The one time rarefied CU environment, a place that brought together talented, motivated, madly creative students from amazingly diverse backgrounds who earned a place in the student body based on their abilities alone ceased to exist with the first tuition paying class. The last true academic meritocracy, the last bastion of the ideal academic village, gone.
I can't help but wonder if Taras Shevkenko Pl. returning to its ignominious status as Fecal Alley reflects the decay of the institution it abuts. It can't possibly be exclusively the product of current mayoral incompetence, the turpitude of humanity or the destructive remnants of the Occupy Movement. Cooper Union has been a fixture in the neighborhood since 1859. It exudes influence. It's current internal and significant malaise must effect its immediate environment. Much of what I read and assimilate from the Save Cooper Union people and the administration alike feels like the the beginning of the end of this once great place.

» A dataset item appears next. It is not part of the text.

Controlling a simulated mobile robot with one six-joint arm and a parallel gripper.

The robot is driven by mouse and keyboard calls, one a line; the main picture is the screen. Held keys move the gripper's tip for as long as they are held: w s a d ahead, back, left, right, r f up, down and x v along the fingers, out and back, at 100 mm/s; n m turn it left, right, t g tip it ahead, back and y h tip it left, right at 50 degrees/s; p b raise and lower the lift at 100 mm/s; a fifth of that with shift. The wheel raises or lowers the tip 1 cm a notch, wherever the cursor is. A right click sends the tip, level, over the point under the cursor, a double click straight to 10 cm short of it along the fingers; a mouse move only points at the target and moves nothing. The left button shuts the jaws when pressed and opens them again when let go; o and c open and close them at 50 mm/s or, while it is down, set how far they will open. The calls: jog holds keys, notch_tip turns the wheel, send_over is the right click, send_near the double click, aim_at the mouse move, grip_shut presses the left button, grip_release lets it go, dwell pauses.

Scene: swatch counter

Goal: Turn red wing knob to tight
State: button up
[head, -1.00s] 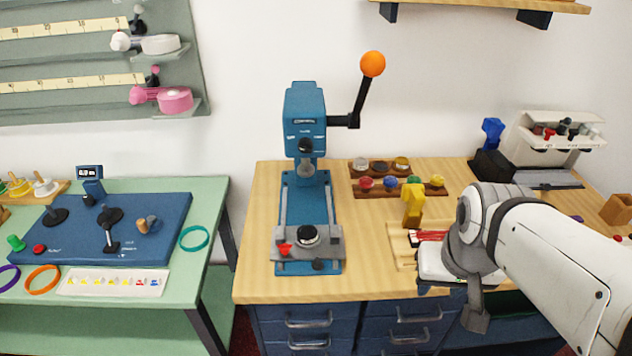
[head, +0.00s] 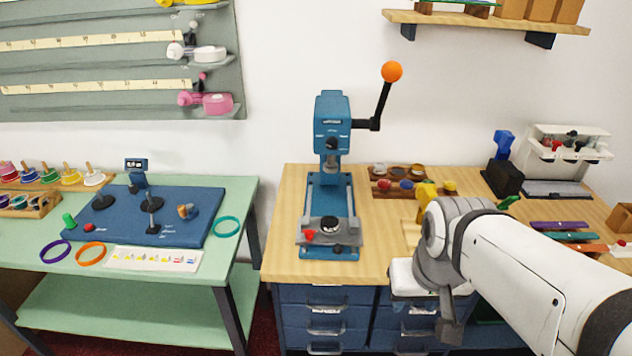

My sincerest hope is that the new as of yet appointed president, new trustees and other leadership positions in the university can restore CU to its previous status as a free, fully endowed institution of creativity that exists for all those who are capable of gaining admittance entirely without regard for whether or not the student can afford the tuition. The appointment of the new Dean of the Architecture program is a great start.